"""

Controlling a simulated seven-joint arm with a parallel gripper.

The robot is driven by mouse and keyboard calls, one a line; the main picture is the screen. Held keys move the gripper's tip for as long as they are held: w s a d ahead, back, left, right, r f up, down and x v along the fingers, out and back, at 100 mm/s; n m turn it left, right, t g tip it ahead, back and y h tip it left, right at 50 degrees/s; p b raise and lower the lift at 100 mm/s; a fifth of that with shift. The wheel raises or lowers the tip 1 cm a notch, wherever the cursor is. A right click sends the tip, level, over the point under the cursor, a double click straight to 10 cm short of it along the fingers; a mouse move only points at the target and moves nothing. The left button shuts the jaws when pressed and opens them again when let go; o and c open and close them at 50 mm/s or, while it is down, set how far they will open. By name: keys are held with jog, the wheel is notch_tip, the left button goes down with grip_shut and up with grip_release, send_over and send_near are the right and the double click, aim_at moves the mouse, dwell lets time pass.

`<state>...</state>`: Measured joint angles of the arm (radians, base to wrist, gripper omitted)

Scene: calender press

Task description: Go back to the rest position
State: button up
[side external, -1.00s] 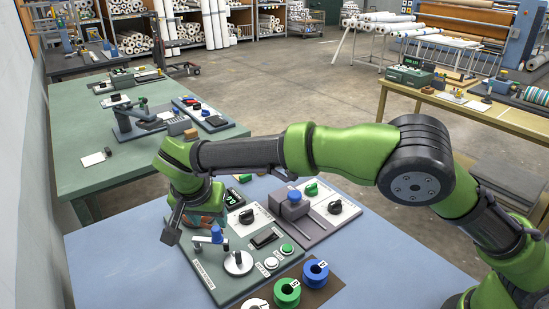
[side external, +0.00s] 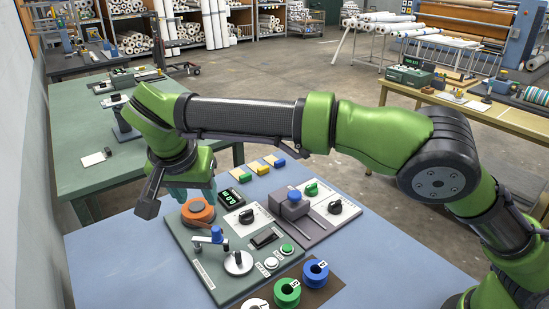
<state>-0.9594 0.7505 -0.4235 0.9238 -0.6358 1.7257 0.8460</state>
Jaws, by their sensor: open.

"""

→ **BRIEF**
From the listing above, return each line with the word "joint".

→ **CORRECT OUTPUT**
Controlling a simulated seven-joint arm with a parallel gripper.
`<state>...</state>`: Measured joint angles of the arm (radians, base to wrist, gripper omitted)

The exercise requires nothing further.